Walmer Lifeboat Station in Deal, Kent
Walmer Castle was also built by Henry VIII in 1539-40. Like the other two Castles in the Downs it was never intended to be lived in but simple to defend the open beach from invasion. It would probably have suffered the same fate as Sandown Castle had it not been for the Duke of Dorset. When he became Lord Warden of the Cinque Ports in 1708 he added living accommodation to the castle. Walmer Castle became the official residence of the Lords Warden rather than Dover Castle and remains so today. Over the years it has been modified by a succession of Lords Warden into a distinguished and comfortable residence. The castle is now owned by English Heritage. It is open to the public except when the Lord Warden is in residence.
Walmer Castle in Deal, Kent
The castle is surrounded by eight acres of award-winning gardens, including the Broadwalk and the tranquil Queen Mothers Garden complete with a bronze corgi on one of its benches. The Glen, formerly a chalk quarry that was planted and then became overgrown has been restored and re-opened. A new natural play trail features hollow tree trunks to climb and wobbly bridges to walk cross. Refreshments are available at the Glasshouse Café in the wonderful kitchen garden and also in the Lord Warden’s tea room. I particularly enjoyed wandering through the deep, dry moat that has been converted into a lovely sunken garden.
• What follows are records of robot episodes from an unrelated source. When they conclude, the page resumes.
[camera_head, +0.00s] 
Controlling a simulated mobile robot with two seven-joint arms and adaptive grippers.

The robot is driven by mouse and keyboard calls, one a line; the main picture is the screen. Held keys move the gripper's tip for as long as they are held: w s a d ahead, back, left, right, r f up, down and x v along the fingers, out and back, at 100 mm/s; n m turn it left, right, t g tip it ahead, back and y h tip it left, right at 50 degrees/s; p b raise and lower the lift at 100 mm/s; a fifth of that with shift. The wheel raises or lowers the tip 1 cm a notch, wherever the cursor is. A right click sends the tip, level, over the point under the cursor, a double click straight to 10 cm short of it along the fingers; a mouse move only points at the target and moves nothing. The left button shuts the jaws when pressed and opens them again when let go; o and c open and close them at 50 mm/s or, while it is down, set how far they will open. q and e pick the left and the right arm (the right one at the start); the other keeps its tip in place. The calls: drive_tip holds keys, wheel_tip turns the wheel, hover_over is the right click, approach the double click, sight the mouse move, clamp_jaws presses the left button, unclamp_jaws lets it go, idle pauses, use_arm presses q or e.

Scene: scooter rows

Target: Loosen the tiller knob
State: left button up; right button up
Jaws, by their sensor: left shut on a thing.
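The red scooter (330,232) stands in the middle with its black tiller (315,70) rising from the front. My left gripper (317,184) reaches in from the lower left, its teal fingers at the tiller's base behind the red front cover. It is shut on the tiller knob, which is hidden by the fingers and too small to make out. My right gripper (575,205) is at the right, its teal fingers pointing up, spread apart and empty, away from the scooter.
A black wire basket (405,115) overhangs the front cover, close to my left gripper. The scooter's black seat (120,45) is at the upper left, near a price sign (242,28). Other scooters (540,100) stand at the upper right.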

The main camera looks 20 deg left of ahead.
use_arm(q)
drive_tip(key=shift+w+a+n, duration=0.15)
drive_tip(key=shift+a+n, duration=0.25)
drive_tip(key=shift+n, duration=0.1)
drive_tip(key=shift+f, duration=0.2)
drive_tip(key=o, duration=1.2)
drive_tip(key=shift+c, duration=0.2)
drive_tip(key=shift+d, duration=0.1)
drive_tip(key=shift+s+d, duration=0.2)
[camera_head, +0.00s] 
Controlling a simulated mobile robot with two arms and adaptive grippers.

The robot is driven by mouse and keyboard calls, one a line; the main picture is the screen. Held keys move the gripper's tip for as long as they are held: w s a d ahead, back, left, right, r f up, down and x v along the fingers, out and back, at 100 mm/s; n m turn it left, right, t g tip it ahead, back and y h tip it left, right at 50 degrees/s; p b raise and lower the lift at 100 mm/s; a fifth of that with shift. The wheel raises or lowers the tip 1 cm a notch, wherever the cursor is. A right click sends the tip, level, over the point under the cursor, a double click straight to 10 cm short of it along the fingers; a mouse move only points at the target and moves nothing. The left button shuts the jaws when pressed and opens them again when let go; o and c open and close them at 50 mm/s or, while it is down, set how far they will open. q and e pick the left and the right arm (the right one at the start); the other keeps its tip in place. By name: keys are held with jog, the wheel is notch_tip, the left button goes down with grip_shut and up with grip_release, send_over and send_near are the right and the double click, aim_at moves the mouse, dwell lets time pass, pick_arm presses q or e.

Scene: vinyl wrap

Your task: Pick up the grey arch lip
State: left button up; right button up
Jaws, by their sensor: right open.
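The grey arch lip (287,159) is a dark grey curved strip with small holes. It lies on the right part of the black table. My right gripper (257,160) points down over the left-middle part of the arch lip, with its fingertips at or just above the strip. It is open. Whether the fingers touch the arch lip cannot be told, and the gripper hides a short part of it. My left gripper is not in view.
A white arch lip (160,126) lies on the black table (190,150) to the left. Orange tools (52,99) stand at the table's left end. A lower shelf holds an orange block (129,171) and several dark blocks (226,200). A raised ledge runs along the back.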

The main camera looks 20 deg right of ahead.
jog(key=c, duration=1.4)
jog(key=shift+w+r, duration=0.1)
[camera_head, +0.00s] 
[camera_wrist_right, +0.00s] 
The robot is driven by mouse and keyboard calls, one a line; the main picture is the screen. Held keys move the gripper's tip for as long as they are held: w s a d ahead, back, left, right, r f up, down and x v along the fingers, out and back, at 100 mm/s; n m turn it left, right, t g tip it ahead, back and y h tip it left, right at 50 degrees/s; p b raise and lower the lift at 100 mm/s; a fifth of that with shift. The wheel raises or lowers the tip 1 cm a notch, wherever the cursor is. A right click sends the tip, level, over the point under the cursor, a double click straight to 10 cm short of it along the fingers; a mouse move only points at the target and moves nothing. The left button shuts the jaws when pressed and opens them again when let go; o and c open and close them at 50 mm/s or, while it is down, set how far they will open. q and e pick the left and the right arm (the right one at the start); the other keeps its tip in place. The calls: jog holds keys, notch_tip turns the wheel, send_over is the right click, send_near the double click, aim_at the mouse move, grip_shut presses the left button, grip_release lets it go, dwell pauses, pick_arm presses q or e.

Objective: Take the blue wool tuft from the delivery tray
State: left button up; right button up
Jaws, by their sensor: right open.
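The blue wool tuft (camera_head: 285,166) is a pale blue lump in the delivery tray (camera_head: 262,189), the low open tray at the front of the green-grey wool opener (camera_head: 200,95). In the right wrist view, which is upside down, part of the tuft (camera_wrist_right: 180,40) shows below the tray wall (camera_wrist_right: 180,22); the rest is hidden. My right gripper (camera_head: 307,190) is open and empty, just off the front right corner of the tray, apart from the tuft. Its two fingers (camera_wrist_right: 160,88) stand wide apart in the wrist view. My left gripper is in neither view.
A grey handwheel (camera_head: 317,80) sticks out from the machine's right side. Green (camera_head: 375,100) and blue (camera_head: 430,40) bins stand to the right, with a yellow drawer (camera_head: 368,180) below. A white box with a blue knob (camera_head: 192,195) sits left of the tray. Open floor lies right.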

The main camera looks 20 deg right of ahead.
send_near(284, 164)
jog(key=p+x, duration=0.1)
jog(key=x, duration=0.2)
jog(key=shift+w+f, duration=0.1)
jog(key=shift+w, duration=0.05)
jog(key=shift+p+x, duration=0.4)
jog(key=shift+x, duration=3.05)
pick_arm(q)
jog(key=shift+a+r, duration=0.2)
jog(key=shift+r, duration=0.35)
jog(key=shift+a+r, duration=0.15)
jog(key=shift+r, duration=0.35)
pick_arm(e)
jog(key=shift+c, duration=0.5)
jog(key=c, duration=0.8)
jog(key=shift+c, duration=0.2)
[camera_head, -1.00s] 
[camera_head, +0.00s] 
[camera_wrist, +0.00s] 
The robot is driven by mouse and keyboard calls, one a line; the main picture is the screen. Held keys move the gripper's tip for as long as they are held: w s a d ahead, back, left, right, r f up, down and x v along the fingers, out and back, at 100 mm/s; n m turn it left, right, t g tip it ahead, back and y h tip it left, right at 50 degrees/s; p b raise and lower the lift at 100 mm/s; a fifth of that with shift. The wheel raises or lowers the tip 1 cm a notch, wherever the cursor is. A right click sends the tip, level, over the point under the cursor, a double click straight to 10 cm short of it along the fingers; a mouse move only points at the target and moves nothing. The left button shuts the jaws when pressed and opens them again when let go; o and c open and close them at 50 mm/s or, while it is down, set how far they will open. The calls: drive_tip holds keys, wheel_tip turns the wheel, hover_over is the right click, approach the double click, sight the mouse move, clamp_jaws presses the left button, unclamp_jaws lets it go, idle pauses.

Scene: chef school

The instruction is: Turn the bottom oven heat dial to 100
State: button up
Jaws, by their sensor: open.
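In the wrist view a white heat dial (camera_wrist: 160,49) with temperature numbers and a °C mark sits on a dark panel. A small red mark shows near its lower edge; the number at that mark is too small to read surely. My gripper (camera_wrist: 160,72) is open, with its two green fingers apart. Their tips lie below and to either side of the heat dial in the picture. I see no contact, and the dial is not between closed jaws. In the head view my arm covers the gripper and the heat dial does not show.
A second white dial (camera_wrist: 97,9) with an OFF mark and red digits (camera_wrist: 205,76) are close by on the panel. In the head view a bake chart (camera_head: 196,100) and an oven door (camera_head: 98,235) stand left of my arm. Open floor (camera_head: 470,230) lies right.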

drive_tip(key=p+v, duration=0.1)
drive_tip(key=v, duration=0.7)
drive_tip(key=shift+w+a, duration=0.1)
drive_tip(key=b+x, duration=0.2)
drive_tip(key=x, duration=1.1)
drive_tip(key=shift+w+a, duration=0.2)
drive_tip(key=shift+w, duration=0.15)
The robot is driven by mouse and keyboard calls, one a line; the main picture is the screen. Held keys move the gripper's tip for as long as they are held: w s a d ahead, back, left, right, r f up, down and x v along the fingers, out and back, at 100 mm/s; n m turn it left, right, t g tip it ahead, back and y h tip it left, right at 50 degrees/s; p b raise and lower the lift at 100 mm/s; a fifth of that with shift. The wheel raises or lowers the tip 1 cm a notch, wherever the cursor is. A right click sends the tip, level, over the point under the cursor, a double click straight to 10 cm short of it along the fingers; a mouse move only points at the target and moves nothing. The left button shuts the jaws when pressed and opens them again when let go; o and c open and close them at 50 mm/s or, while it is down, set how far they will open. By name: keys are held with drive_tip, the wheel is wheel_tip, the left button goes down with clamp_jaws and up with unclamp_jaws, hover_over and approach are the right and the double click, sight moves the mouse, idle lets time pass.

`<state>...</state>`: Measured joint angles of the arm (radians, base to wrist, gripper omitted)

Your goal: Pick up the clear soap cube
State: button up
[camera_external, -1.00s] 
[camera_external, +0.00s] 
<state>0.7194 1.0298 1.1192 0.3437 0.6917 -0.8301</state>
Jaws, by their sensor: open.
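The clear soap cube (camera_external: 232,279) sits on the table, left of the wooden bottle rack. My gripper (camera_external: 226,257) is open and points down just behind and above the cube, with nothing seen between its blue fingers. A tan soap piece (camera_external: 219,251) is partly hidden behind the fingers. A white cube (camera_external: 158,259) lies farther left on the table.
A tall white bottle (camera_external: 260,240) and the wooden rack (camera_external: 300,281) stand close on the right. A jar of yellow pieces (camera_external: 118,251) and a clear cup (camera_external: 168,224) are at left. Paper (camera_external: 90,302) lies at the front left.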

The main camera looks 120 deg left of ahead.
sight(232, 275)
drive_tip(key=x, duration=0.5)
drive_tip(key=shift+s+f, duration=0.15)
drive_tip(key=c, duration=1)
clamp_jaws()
The Queen Mother’s Garden at Walmer Castle in Deal, Kent
Where to Stay
While visiting Deal I stayed at The Lodge at Prince’s Golf Club. Situated at the entrance to the golf course on the Bay of Sandwich the rooms overlook the shingle beach and the sea. I really appreciated the tranquility of this place after the a day exploring the nearby towns. I enjoyed my very comfortable light, spacious room and early morning walks along the beach.
The Lodge at Prince’s Golf Club in Sandwich, Kent
Regular train services operate from London St Pancras and London Victoria to Deal. It is also easy to get there by road thanks to the M20 that links into other motorways.